Let’s assume $\ln (2{x^4})$ be a function of x i.e. $f(x)$ .
$y' = \dfrac{d}{{dx}}\left( {\ln (f(x))} \right)$ -----------(1)
Now Applying Chain rule to the above derivative which says that if we are not given a single variable $x$ and instead of it a function is given( $f(x)$ )then the derivative will become
$\dfrac{d}{{dx}}\ln \left( {f(x)} \right) = \dfrac{1}{{f(x)}}.\dfrac{d}{{dx}}(f(x))$
We know that Derivative of $\ln x$ is $\dfrac{d}{{dx}}(\ln x) = \dfrac{1}{x}$
Putting $\dfrac{d}{{dx}}\ln \left( {f(x)} \right) = \dfrac{1}{{f(x)}}.\dfrac{d}{{dx}}(f(x))$ in the equation (1)
$y' = \dfrac{1}{{f(x)}}.\dfrac{d}{{dx}}(f(x))$
Putting back $f(x)$
$y' = \dfrac{1}{{\ln (2{x^4})}}.\dfrac{d}{{dx}}(\ln (2{x^4}))$
Now applying the chain rule by assuming $2{x^4}$ as $g(x)$ ,
$y' = \dfrac{1}{{\ln (2{x^4})}}.\dfrac{d}{{dx}}\ln (g(x))$ --------(2)
so the derivative of $\ln (g(x))$ will be defined as
$\dfrac{d}{{dx}}\ln \left( {g(x)} \right) = \dfrac{1}{{g(x)}}.\dfrac{d}{{dx}}(g(x))$
Putting this value in equation (2) we get ,
$y' = \dfrac{1}{{\ln (2{x^4})}}.\dfrac{1}{{g(x)}}.\dfrac{d}{{dx}}(g(x))$
Putting the value of $g(x)$ ,our equation becomes
$y' = \dfrac{1}{{\ln (2{x^4})}}.\dfrac{1}{{2{x^4}}}.\dfrac{d}{{dx}}(2{x^4})$
As we know the derivative of x raised to power n is $\dfrac{d}{{dx}}({x^x}) = n{x^{n - 1}}$ ,so

$$y' = \dfrac{1}{{\ln (2{x^4})}}.\dfrac{1}{{2{x^4}}}.\dfrac{d}{{dx}}(2{x^4}) \\\ y' = \dfrac{1}{{\ln (2{x^4})}}.\dfrac{1}{{2{x^4}}}.(4)(2){x^3} \\\ y' = \dfrac{{(4)(2){x^3}}}{{\left( {2{x^4}} \right)\ln (2{x^4})}} \;$$

Simplifying more further, we get
$y' = \dfrac{4}{{\left( x \right)\ln (2{x^4})}}$
Therefore , the derivative of $y = \ln \ln (2{x^4})$ with respect to x is equal to $\dfrac{4}{{\left( x \right)\ln (2{x^4})}}$ .
So, the correct answer is “ $\dfrac{4}{{\left( x \right)\ln (2{x^4})}}$ ”.
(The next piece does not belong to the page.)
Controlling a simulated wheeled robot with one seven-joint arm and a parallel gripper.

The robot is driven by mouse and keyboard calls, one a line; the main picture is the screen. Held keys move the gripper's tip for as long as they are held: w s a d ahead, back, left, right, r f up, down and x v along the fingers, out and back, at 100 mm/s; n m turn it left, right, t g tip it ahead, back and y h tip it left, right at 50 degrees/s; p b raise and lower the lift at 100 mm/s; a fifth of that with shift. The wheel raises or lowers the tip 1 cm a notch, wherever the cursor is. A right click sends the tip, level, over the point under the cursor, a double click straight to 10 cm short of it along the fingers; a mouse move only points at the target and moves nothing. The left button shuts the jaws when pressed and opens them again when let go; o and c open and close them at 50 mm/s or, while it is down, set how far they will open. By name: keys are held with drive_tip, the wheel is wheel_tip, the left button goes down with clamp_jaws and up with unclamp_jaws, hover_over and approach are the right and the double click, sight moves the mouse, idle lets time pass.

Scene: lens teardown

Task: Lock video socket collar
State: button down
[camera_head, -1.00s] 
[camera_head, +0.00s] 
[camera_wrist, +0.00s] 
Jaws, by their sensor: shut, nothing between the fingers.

Note : 1. Calculus consists of two important concepts one is differentiation and other is integration.
2.What is Differentiation?
It is a method by which we can find the derivative of the function .It is a process through which we can find the instantaneous rate of change in a function based on one of its variables.
Let y = f(x) be a function of x. So the rate of change of $y$ per unit change in $x$ is given by:
$\dfrac{{dy}}{{dx}}$ .
3. . Indefinite integral=Let $f(x)$ be a function .Then the family of all its primitives (or antiderivatives) is called the indefinite integral of $f(x)$ and is denoted by $\int {f(x)} dx$
The symbol $\int {f(x)dx}$ is read as the indefinite integral of $f(x)$ with respect to x.